[SOLVED] Retrieving URL out of a file for scraping

Retrieving URL out of a file for scraping

I have made a scraper and I would like to make the function "page_link = """ scan each URL that are saved in a JSON,XML or SQL file.

Could someone point me in the direction so I can learn how to make this dynamic instead of static?

You don't have to give me the answer, just point me towards where I can learn more about what I should do. I'm still learning.

    from bs4 import BeautifulSoup
import requests
print('step 1')
#get url
page_link = "<random website with info>"
print('step 2')
#open page
page_response = requests.get(page_link, timeout=1)
print('step 3')
#parse page
page_content = BeautifulSoup(page_response.content, "html.parser")
print('step 4')
#naam van de pagina
naam = page_content.find_all(class_='<random class>')[0].decode_contents()
print('step 5')
#printen
print(naam)

Solution

JSON seems like the right tool for the job. XML and SQL are a bit heavy-handed for the simple functionality that you need. Furthermore, Python has built-in json reading/writing functionality (json is similar enough to a Python dict in a lot of respects).

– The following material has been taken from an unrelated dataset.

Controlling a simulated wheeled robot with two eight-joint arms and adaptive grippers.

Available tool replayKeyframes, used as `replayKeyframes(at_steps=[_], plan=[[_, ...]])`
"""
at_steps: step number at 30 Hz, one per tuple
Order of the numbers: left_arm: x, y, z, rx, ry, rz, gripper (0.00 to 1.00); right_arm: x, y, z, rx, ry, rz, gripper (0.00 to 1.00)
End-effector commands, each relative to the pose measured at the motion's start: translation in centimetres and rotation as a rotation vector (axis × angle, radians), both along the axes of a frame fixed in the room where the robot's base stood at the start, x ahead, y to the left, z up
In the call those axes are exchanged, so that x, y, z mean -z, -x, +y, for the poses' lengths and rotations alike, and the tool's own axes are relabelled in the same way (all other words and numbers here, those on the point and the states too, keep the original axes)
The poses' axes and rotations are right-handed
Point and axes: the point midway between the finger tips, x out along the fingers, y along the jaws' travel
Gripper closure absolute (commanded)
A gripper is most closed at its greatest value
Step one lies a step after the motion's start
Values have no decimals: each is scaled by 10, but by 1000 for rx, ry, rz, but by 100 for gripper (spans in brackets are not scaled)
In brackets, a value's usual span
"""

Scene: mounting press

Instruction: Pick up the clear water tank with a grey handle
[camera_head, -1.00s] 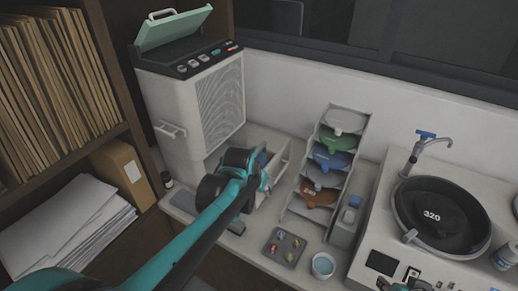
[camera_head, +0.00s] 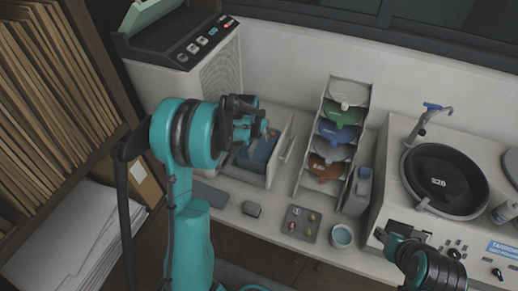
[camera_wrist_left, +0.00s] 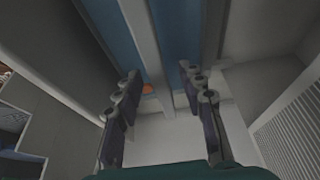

Just maintain a list of sites you want to hit in a json file similar to this one (put it in a file called test.json):

{
    "sites": ["www.google.com",
              "www.facebook.com",
              "www.example.com"]
}

Then do your scraping for each of these sites:

import json
with open('test.json') as my_json:
    json_dict = json.load(my_json)
for website in json_dict["sites"]:
    print("About to scrape: ", website)

    # do scraping
    page_link = website
    ...

this outputs (if you remove the ...):

About to scrape:  www.google.com
About to scrape:  www.facebook.com
About to scrape:  www.example.com

Just put the rest of the logic you want to use to do the scraping (like you have above in the question) in under # do scraping comment.